The Country House team filed an objection claiming that Maximum Security left his lane and caused an interference for the other horses. Two other jockeys raised objections that Maximum Security had interfered with the path of several horses, causing them to slow down and allowing Maximum Security to stay in the lead. Maximum Security also nearly clipped heels with War of Will which could’ve led to a chain reaction.

Stewards spent almost 20 minutes reviewing footage of the race before announcing their decision.

This wasn’t the only issue for the race. The favorite, Omaha Beach, was scratched from the race on Wednesday due to breathing issues with Bodexpress taking his place. On Friday, Haikal was also scratched because of an abscess on his hoof.

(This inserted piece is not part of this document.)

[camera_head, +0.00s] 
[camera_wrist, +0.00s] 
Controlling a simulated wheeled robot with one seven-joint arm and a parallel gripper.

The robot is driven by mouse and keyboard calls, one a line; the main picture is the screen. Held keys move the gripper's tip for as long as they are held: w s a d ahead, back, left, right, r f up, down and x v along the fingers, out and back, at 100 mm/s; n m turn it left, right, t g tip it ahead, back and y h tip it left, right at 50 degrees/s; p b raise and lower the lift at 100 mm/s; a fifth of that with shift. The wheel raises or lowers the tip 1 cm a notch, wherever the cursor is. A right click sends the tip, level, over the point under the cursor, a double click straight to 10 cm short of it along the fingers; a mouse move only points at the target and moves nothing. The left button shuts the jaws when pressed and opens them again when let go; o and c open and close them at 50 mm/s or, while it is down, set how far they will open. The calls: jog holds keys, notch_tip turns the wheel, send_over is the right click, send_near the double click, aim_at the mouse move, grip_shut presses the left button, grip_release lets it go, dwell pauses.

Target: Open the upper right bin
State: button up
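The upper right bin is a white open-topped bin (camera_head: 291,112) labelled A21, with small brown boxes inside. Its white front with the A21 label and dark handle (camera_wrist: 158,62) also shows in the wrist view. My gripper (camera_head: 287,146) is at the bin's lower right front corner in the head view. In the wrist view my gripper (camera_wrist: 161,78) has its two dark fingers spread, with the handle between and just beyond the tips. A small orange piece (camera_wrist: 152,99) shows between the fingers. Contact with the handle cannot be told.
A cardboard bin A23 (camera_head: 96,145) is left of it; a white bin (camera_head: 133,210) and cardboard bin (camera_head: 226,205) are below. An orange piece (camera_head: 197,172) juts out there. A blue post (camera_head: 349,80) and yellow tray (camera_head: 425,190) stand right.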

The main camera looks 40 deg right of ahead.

Maximum Security, jockeyed by Luis Saez, is owned by Gary and Mary West and trained by Jason Servis. If Maximum Security had not been disqualified, Servis would have joined his brother John Servis, who won the Derby in 2004. This would have made them the only siblings to win as trainers.

Country House jockey Flavien Prat ended with his first Kentucky Derby victory, along with Country House’s Hall of Fame trainer Bill Mott. The horse is owned by Mrs. JV Shields and jockeyed by Flavien Prat. It was a first Derby win. With odds of 65-1, Country House was the second-longest shot to win the Derby paying $132.40 for a $2 win ticket. It is estimated that Country House connections will take home $1.86 million.

Code of Honor placed second, followed by Tacitus, Improbable, Game Winner, and Master Fencer.